An earlier post highlighted the implications of the decision of the Supreme Court in Dharmendra Textiles (306 ITR) on penalty proceedings under the revenue laws, including the Income Tax Act. The Court there overruled its earlier decision in Dilip Shroff, and concluded that there is no requirement of mens rea in the case of penalty proceedings. Thus, it does not need to be shown that the assessee deliberately concealed income to avoid tax, as long as it is shown that some income escaped assessment.

This decision was widely perceived as being unduly harsh on assessees, by making penalty proceedings possible even in cases of innocent mistakes on the part of assessees. Not only did the decision mean that income inadvertently not declared by the assessee would result in penalty proceedings, but also resulted in the possibility that if deductions claimed by the assessee were subsequently disallowed, the amount of the disallowance would be subject to penalty. Given the complicated issues of law involved in the case of some deductions, this had the potential of resulting in grossly inequitable results.
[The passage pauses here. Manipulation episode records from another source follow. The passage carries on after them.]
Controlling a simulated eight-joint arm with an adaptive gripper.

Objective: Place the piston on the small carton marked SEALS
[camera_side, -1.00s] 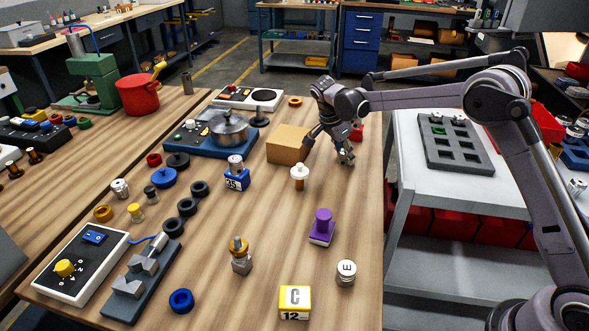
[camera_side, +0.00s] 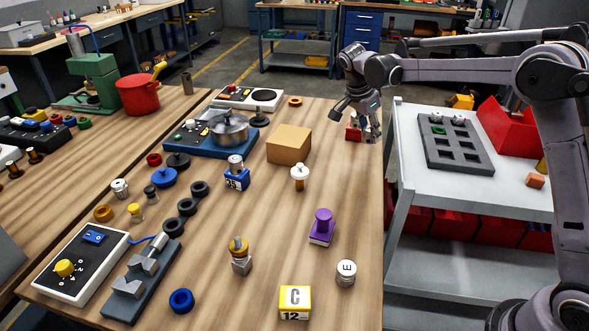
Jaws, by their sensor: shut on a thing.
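My gripper (camera_side: 357,124) is above the far right part of the wooden table, right of a plain brown carton (camera_side: 289,145). No SEALS lettering can be read on the brown carton or elsewhere. No piston can be singled out with certainty among the small parts on the table.
A pan (camera_side: 229,129) is left of the carton. A cart with a grey tray (camera_side: 455,143) stands right.

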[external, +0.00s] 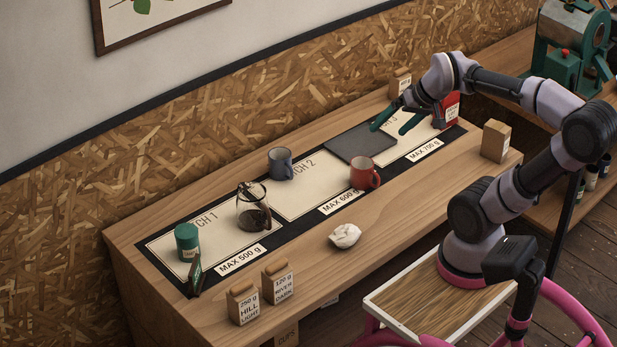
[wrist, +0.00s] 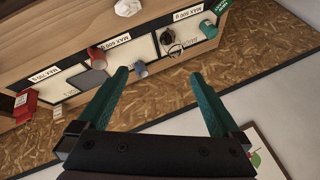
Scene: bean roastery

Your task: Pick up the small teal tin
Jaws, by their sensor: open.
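The small teal tin (external: 187,242) stands upright on the BATCH 1 panel at the left end of the bench. In the wrist view the tin (wrist: 208,29) shows near the top, right of centre, small and far off. My gripper (external: 389,127) is at the other end of the bench, above the BATCH 3 area, well apart from the tin. Its two green fingers (wrist: 159,74) are spread wide with nothing between them.
Near the tin are a green card (external: 195,277) and a glass carafe (external: 253,208). A grey mug (external: 281,163), red mug (external: 364,174), dark slate (external: 360,145) and red package (external: 450,105) are farther right.

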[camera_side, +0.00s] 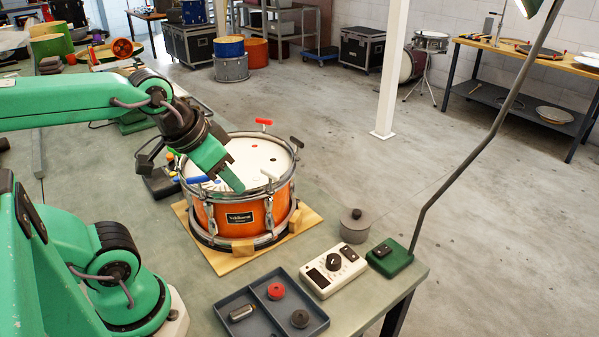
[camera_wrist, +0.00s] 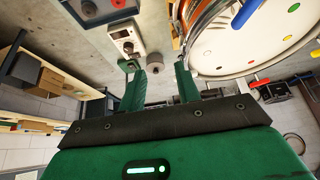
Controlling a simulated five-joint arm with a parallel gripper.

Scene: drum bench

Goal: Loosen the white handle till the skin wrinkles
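The drum (camera_side: 238,213) has an orange shell, a metal hoop and a white skin (camera_side: 240,150) with small coloured dots. A pale handle (camera_side: 269,175), which looks like the white one, stands at the front right rim. A red handle (camera_side: 264,122) is at the back, a black one (camera_side: 297,142) at the right and a blue one (camera_side: 197,179) at the left. Faint lines show on the skin near the blue handle. My gripper (camera_side: 237,187) is over the near side of the drum, left of the pale handle and apart from it. In the wrist view my gripper (camera_wrist: 157,68) is open and empty.
The drum stands on a wooden board (camera_side: 225,262). The bench's right edge is close by.

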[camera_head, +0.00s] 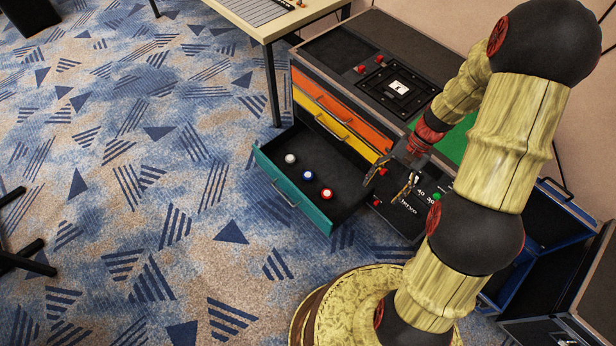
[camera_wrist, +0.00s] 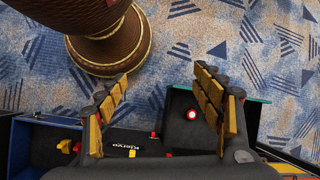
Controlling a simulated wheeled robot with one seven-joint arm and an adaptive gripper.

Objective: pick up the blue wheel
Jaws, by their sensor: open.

It was this very issue that was considered recently by the Mumbai ITAT in ACIT v. VIP Industries. The case involved cross appeals from an order of the Commissioner of Income Tax (Appeals), the relevant one dealing with a deleted penalty. The assessee had claimed a 100% deduction for scientific research expenditure under section 35 of the Income Tax Act, and had included the cost of a car in the computing the amount of the deduction. The Assessing Officer had concluded that the car had not been used for scientific or research purposes, and thus disallowed the deduction to that extent. On this addition, a penalty had been imposed by him, which was deleted by the CIT(A).
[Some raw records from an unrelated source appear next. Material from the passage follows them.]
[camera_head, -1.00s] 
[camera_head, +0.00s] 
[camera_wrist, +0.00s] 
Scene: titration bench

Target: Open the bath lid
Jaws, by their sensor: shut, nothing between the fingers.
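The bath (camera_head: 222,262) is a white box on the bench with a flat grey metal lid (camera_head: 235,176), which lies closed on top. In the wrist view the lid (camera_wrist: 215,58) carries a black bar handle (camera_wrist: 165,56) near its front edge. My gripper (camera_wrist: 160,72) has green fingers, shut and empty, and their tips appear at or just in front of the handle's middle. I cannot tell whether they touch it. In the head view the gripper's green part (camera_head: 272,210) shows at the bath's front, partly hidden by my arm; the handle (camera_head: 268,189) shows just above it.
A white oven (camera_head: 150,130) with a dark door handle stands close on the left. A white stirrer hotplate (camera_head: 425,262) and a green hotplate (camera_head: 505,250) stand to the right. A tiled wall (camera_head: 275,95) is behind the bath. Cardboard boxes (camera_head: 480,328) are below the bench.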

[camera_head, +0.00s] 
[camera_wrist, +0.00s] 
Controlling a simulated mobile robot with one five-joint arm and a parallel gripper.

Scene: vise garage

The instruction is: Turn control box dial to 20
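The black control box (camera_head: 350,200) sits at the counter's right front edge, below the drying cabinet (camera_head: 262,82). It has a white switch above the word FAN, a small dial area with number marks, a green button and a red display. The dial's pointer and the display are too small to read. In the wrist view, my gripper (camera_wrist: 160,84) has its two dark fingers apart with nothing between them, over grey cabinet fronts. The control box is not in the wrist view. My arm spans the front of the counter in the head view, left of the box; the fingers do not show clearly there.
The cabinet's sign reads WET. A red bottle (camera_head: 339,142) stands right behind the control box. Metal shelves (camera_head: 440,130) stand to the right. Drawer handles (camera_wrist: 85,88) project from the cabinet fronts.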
In appeal before the ITAT, the Revenue placed reliance on the decision in Dharmendra Textiles, contending that penalty can be imposed even when income remains undisclosed without the conscious act of the assessee. However, the Tribunal rejected this contention, drawing a distinction between income which is not disclosed, and income which is declared to be tax-free. There are two ways in which the income declared by an assessee to be taxable can be lesser than that actually sought to be taxed by the AO. One is if the amount disclosed is lesser than the amount actually earned, and second is if the amount taxable is reduced by a deduction, which is subsequently disallowed. In the second case, the taxable income is increased not due to the discovery of undisclosed income, but because of a disallowed deduction. The Tribunal held that in such a case, since there is no ‘undisclosed’ income, the decision in Dharmendra Textiles could not be interpreted to require the imposition of a penalty.
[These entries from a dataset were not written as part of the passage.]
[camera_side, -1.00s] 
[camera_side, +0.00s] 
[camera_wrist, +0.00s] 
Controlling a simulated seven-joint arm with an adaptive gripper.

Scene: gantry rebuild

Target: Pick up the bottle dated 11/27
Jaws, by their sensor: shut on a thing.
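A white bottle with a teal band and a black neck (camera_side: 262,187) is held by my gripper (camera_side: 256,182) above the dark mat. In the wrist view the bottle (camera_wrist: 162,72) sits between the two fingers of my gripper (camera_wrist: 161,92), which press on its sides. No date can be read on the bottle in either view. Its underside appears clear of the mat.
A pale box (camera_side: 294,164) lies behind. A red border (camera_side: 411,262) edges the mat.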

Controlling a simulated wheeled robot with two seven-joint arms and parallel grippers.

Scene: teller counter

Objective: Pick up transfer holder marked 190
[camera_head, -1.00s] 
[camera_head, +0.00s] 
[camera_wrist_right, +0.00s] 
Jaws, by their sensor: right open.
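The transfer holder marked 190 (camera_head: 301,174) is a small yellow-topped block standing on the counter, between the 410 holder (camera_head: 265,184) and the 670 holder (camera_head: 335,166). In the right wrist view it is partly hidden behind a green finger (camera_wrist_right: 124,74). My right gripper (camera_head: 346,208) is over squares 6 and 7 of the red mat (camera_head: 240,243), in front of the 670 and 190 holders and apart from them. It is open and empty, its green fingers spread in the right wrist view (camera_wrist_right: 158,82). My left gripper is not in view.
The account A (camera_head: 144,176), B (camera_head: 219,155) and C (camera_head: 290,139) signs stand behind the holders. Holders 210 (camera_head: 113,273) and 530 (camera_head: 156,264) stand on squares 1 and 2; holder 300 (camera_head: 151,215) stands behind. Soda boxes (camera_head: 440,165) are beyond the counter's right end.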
While this part of the decision does seem to narrow the scope of Dharmendra Textiles, a closer reading also lends support to the possibility that this discussion of the Supreme Court decision is, in fact, obiter, and cannot really be said to be of much legal relevance. This is because in the portion of the judgment immediately preceding the discussion of Dharmendra Textiles, the tribunal examined in detail section 271 (dealing with penalty proceedings), and concluded that the explanation given by the assessee was sufficient for the purposes of section 271. Thus, even if the broad interpretation of Dharmendra Textiles was followed, it would have sufficed for the facts before the Tribunal. However, inspite of this red herring in the decision, the decision does provide a much needed rallying point for assessees seeking a way around the Apex Court dictum.